▸ GOAL
Set down each record below precisely, skipping the pictures.

DATA PROVIDED start

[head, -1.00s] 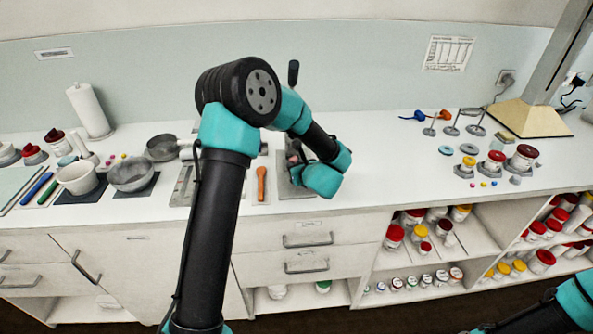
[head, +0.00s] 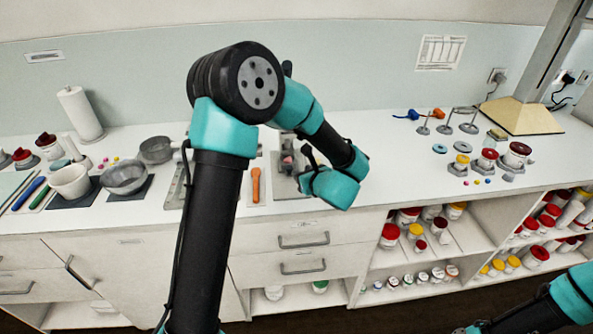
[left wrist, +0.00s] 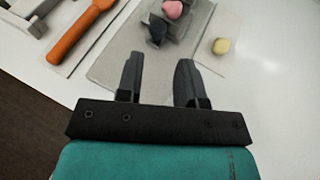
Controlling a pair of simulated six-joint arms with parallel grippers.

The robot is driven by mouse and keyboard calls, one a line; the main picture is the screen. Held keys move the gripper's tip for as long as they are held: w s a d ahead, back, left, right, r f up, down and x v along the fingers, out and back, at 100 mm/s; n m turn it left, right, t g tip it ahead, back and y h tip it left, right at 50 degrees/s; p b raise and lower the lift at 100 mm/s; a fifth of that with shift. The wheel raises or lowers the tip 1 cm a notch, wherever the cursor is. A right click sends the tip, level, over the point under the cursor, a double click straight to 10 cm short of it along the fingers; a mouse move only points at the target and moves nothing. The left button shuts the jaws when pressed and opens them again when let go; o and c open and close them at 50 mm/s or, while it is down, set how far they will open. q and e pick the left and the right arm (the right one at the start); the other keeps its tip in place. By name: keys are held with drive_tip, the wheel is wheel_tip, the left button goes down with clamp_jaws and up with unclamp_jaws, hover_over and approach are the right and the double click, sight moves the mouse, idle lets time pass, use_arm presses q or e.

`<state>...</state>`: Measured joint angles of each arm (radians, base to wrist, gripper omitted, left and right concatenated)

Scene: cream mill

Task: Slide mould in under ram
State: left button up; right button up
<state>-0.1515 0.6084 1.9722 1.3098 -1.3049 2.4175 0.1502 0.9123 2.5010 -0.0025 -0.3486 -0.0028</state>
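The small grey press (head: 284,180) stands on the counter behind my left wrist, its black lever knob (head: 287,68) mostly hidden by my arm. In the left wrist view its grey base plate (left wrist: 112,62) carries a grey block with a pink rounded piece (left wrist: 172,9) and a small dark piece (left wrist: 155,30). A pale yellow round piece (left wrist: 221,46) lies to their right. I cannot tell which piece is the mould; the ram is not clearly seen. My left gripper (left wrist: 159,60) is open and empty, its fingers pointing toward the dark piece, apart from it. My right gripper is out of view.
An orange-handled tool (head: 256,186) lies left of the press. A mortar (head: 70,180) and grey bowl (head: 124,177) stand further left. Red- and yellow-lidded jars (head: 488,160) stand at the right. The counter between press and jars is clear.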

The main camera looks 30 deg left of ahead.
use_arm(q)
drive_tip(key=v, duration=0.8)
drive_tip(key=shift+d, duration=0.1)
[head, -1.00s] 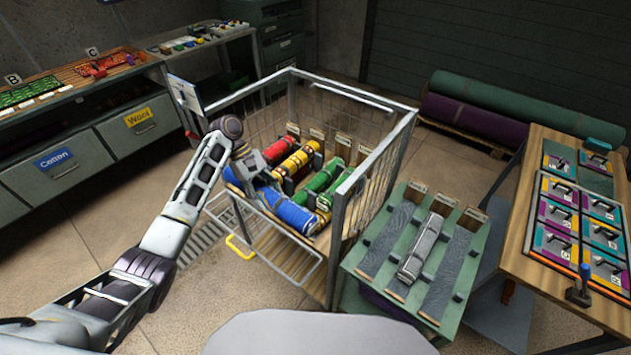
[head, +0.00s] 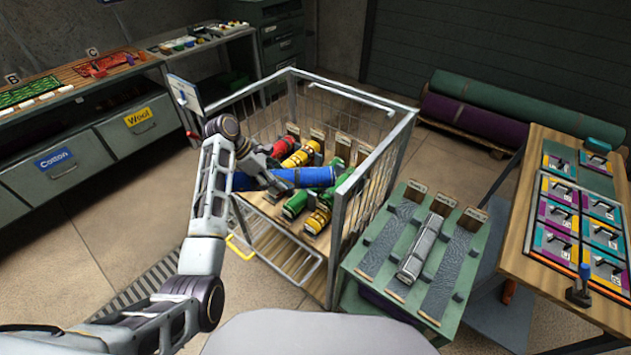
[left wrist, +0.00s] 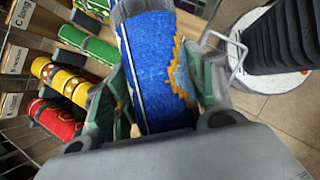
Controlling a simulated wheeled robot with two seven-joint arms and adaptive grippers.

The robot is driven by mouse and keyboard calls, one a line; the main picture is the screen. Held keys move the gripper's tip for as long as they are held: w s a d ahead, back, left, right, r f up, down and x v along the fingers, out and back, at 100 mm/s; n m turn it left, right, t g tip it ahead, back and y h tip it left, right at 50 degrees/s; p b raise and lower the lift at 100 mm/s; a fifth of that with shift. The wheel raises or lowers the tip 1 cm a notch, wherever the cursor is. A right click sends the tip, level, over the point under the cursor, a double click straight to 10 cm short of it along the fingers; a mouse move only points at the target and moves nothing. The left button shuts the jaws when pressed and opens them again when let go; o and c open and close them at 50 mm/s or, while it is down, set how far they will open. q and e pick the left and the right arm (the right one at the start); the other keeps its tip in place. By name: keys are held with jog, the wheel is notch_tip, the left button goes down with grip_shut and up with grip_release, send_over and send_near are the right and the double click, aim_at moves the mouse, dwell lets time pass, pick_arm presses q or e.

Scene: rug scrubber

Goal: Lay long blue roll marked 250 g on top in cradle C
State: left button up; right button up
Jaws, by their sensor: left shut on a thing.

DATA PROVIDED end

▸ EXERCISE SOLUTION
[head, -1.00s] 
[head, +0.00s] 
[left wrist, +0.00s] 
Controlling a pair of simulated six-joint arms with parallel grippers.

The robot is driven by mouse and keyboard calls, one a line; the main picture is the screen. Held keys move the gripper's tip for as long as they are held: w s a d ahead, back, left, right, r f up, down and x v along the fingers, out and back, at 100 mm/s; n m turn it left, right, t g tip it ahead, back and y h tip it left, right at 50 degrees/s; p b raise and lower the lift at 100 mm/s; a fifth of that with shift. The wheel raises or lowers the tip 1 cm a notch, wherever the cursor is. A right click sends the tip, level, over the point under the cursor, a double click straight to 10 cm short of it along the fingers; a mouse move only points at the target and moves nothing. The left button shuts the jaws when pressed and opens them again when let go; o and c open and close them at 50 mm/s or, while it is down, set how far they will open. q and e pick the left and the right arm (the right one at the start); the other keeps its tip in place. By name: keys are held with drive_tip, the wheel is wheel_tip, the left button goes down with clamp_jaws and up with unclamp_jaws, hover_over and approach are the right and the double click, sight moves the mouse, idle lets time pass, use_arm presses q or e.

`<state>...</state>`: Measured joint angles of each arm (radians, base to wrist, gripper omitted, left and right concatenated)

Scene: cream mill

Task: Slide mould in under ram
State: left button up; right button up
<state>-0.1515 0.6084 1.9722 1.3098 -1.3049 2.4175 0.1502 0.9123 2.5010 -0.0025 -0.3486 -0.0028</state>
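The small grey press (head: 284,180) stands on the counter behind my left wrist, its black lever knob (head: 287,68) mostly hidden by my arm. In the left wrist view its grey base plate (left wrist: 112,62) carries a grey block with a pink rounded piece (left wrist: 172,9) and a small dark piece (left wrist: 155,30). A pale yellow round piece (left wrist: 221,46) lies to their right. I cannot tell which piece is the mould; the ram is not clearly seen. My left gripper (left wrist: 159,60) is open and empty, its fingers pointing toward the dark piece, apart from it. My right gripper is out of view.
An orange-handled tool (head: 256,186) lies left of the press. A mortar (head: 70,180) and grey bowl (head: 124,177) stand further left. Red- and yellow-lidded jars (head: 488,160) stand at the right. The counter between press and jars is clear.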

The main camera looks 30 deg left of ahead.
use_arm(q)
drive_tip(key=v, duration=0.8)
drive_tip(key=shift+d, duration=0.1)
[head, -1.00s] 
[head, +0.00s] 
[left wrist, +0.00s] 
Controlling a simulated wheeled robot with two seven-joint arms and adaptive grippers.

The robot is driven by mouse and keyboard calls, one a line; the main picture is the screen. Held keys move the gripper's tip for as long as they are held: w s a d ahead, back, left, right, r f up, down and x v along the fingers, out and back, at 100 mm/s; n m turn it left, right, t g tip it ahead, back and y h tip it left, right at 50 degrees/s; p b raise and lower the lift at 100 mm/s; a fifth of that with shift. The wheel raises or lowers the tip 1 cm a notch, wherever the cursor is. A right click sends the tip, level, over the point under the cursor, a double click straight to 10 cm short of it along the fingers; a mouse move only points at the target and moves nothing. The left button shuts the jaws when pressed and opens them again when let go; o and c open and close them at 50 mm/s or, while it is down, set how far they will open. q and e pick the left and the right arm (the right one at the start); the other keeps its tip in place. By name: keys are held with jog, the wheel is notch_tip, the left button goes down with grip_shut and up with grip_release, send_over and send_near are the right and the double click, aim_at moves the mouse, dwell lets time pass, pick_arm presses q or e.

Scene: rug scrubber

Goal: Lay long blue roll marked 250 g on top in cradle C
State: left button up; right button up
Jaws, by their sensor: left shut on a thing.

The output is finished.